Mis recuerdos lo dibujan a veces preocupado por motivos que nunca llegué a comprender, pero también lo recupero en escenas de ternura y alegría: cabalgando sobre una perra labradora llamada Negra, paciente como pocas, en el jardín de una casa que hoy apenas sabría situar, de la que nos mudamos cuando yo era aún un niño. En la nueva casa, de la calle Montevideo, lo recuerdo madrugando cada mañana para llevarnos al colegio antes de ir a su juzgado, o al frente de una barbacoa de domingo, mientras mi madre —siempre atenta a su trabajo— recibía llamadas sobre el destino de algunos niños que no habían tenido la fortuna que tuvimos mis hermanos y yo, pues lideraba un juzgado de menores. Se lo he dicho muchas veces: de ella heredé su gran capacidad de trabajo, que puesto en práctica en mi editorial.

Otros de los aspectos inconfundibles en los libros de Ana María Matute son la pérdida y la memoria. Sus personajes se ven obligados a afrontar vicisitudes tan serias y duras como las que impone la propia vida. En esas páginas, el dolor se entrelaza con la esperanza, y la memoria aparece no solo como un refugio, sino también como una herramienta para comprender y superar la adversidad. Esa mirada matutiana hacia lo perdido y lo recordado resuena de manera especial en mí en este momento: me permite reconciliarme con la ausencia de mi padre, al mismo tiempo que me impulsa a conservar y atesorar lo vivido junto a él.

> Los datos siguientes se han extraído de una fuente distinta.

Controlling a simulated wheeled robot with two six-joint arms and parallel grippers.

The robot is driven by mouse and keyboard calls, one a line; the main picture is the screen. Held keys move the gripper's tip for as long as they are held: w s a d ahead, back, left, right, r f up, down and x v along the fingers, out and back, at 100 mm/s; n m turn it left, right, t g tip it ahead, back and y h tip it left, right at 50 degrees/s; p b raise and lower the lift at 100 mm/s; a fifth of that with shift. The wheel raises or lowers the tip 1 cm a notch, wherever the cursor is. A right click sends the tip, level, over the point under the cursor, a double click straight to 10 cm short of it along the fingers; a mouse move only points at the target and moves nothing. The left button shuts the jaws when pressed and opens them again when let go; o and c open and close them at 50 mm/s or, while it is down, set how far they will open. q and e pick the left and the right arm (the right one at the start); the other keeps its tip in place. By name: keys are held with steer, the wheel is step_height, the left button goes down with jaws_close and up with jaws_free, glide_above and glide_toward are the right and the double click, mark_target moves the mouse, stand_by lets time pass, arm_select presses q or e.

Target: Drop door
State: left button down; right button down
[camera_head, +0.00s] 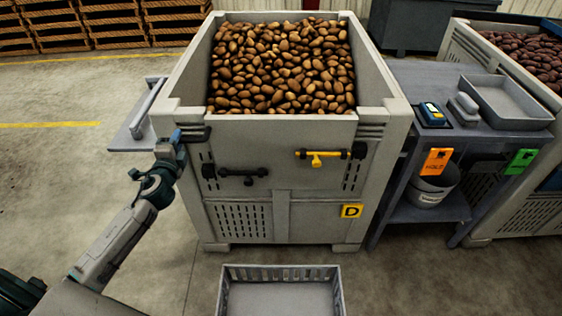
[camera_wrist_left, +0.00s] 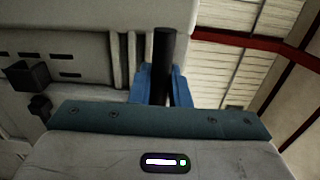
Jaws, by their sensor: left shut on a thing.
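A large grey bin (camera_head: 385,85) full of brown potatoes (camera_head: 282,65) stands in the middle of the head view. Its front panel (camera_head: 270,135) is upright in front of the potatoes. A black latch handle (camera_head: 243,174) sits on the front at left, and a yellow latch handle (camera_head: 318,157) at right. My left gripper (camera_head: 187,137) is at the bin's upper left front corner. Its blue fingers are shut on a dark round bar (camera_wrist_left: 164,55), which passes between them in the left wrist view. My right gripper is out of view.
An open grey crate (camera_head: 282,272) stands on the floor before the bin. To the right, a table (camera_head: 400,75) bears a tray (camera_head: 505,101) and a blue device (camera_head: 432,114); a bucket (camera_head: 433,187) is below. A side shelf (camera_head: 128,136) is left of the bin.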

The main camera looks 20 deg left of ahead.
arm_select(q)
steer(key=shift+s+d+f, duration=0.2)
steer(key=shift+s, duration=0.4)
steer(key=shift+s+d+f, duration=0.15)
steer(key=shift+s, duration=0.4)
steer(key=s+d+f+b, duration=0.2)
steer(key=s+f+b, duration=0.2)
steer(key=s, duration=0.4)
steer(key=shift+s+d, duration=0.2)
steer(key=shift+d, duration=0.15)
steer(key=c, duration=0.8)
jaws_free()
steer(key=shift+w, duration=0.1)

Y, por supuesto, en Ana María Matute nunca falta la fantasía. “Quien no inventa no vive”, proclamó en su consagración literaria en Alcalá de Henares. Un escritor debe servirse de la imaginación para sostener la esperanza, para pensar que quizá, en algún lugar y de alguna forma, habrá un reencuentro con aquellos a quienes hemos querido tanto. Esa fantasía, tan profundamente humana, es la que hoy me permite seguir escribiendo y trabajando, convencido de que la literatura no solo refleja la vida, sino que también la prolonga, la transforma y, en cierto modo, la salva.

Afirmó Ana María Matute, glosando la obra de José Manuel Caballero Bonald, que la poesía es la forma de literatura más sublime y estética, aunque ella nunca escribió versos. El hecho de que la imprenta aún no se haya puesto en marcha me brinda la oportunidad de incluir una poesía para mi padre en este libro, que estará dedicado a él: a Luis Raúl Ferrando.